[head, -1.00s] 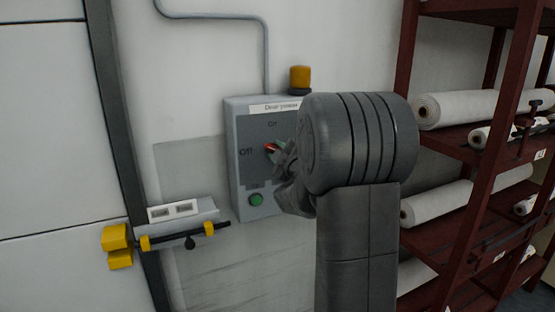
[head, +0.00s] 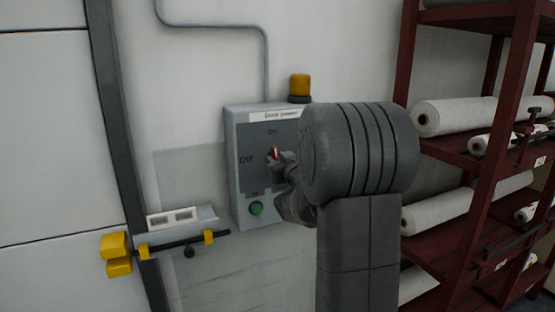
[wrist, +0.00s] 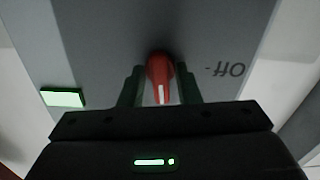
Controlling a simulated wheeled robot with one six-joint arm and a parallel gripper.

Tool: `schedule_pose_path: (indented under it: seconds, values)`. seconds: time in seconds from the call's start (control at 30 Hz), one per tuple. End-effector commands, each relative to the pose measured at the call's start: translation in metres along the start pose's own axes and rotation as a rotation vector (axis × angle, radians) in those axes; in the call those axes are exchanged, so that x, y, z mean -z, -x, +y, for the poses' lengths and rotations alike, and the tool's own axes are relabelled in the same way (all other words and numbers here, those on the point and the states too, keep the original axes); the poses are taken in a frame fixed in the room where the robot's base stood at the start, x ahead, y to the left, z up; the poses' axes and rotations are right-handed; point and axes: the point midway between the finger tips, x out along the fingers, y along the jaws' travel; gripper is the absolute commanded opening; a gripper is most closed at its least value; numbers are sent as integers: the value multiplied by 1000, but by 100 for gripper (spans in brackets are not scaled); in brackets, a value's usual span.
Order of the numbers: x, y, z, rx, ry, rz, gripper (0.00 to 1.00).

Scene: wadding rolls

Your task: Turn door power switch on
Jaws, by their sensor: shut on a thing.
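The door power switch box (head: 245,180) is a grey wall panel with a white label on top, "On" above and "Off" at the left. Its red rotary knob (head: 274,153) stands nearly upright, pointing towards "On". My gripper (head: 281,160) reaches it from the right, partly hidden behind my thick grey wrist. In the wrist view the dark fingers of my gripper (wrist: 160,80) stand on both sides of the red knob (wrist: 160,68), shut on it. The knob's white mark points down in that view, with "Off" upside down at the right.
A green button (head: 256,209) is low on the box. An amber lamp (head: 299,85) sits above. A black bolt with yellow brackets (head: 209,236) lies left by the door (head: 60,150). A dark red rack (head: 440,140) with white rolls stands right.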

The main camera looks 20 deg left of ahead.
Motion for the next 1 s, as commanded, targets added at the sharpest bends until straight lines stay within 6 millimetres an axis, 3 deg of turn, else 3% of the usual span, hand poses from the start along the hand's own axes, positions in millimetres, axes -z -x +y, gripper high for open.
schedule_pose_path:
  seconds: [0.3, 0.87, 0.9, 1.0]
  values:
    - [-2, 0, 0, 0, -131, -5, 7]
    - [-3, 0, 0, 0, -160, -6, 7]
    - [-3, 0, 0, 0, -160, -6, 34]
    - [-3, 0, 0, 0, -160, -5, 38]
#####
* **What is being asked**: Leave out the pictures and output the rest of the material exactly as written.

* **Task output**:
[head, -1.00s] 
[head, +0.00s] 
[wrist, +0.00s] 
Controlling a simulated wheeled robot with one six-joint arm and a parallel gripper.

Tool: `schedule_pose_path: (indented under it: seconds, values)`. seconds: time in seconds from the call's start (control at 30 Hz), one per tuple. End-effector commands, each relative to the pose measured at the call's start: translation in metres along the start pose's own axes and rotation as a rotation vector (axis × angle, radians) in those axes; in the call those axes are exchanged, so that x, y, z mean -z, -x, +y, for the poses' lengths and rotations alike, and the tool's own axes are relabelled in the same way (all other words and numbers here, those on the point and the states too, keep the original axes); the poses are taken in a frame fixed in the room where the robot's base stood at the start, x ahead, y to the left, z up; the poses' axes and rotations are right-handed; point and axes: the point midway between the finger tips, x out along the fingers, y along the jaws' travel; gripper is the absolute commanded opening; a gripper is most closed at its least value; numbers are sent as integers: the value multiplied by 1000, but by 100 for gripper (spans in brackets are not scaled); in brackets, a value's usual span.
Order of the numbers: x, y, z, rx, ry, rz, gripper (0.00 to 1.00).

Scene: wadding rolls

Your task: Turn door power switch on
Jaws, by their sensor: shut on a thing.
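The door power switch box (head: 245,180) is a grey wall panel with a white label on top, "On" above and "Off" at the left. Its red rotary knob (head: 274,153) stands nearly upright, pointing towards "On". My gripper (head: 281,160) reaches it from the right, partly hidden behind my thick grey wrist. In the wrist view the dark fingers of my gripper (wrist: 160,80) stand on both sides of the red knob (wrist: 160,68), shut on it. The knob's white mark points down in that view, with "Off" upside down at the right.
A green button (head: 256,209) is low on the box. An amber lamp (head: 299,85) sits above. A black bolt with yellow brackets (head: 209,236) lies left by the door (head: 60,150). A dark red rack (head: 440,140) with white rolls stands right.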

The main camera looks 20 deg left of ahead.
Motion for the next 1 s, as commanded, targets added at the sharpest bends until straight lines stay within 6 millimetres an axis, 3 deg of turn, else 3% of the usual span, hand poses from the start along the hand's own axes, positions in millimetres, axes -z -x +y, gripper high for open.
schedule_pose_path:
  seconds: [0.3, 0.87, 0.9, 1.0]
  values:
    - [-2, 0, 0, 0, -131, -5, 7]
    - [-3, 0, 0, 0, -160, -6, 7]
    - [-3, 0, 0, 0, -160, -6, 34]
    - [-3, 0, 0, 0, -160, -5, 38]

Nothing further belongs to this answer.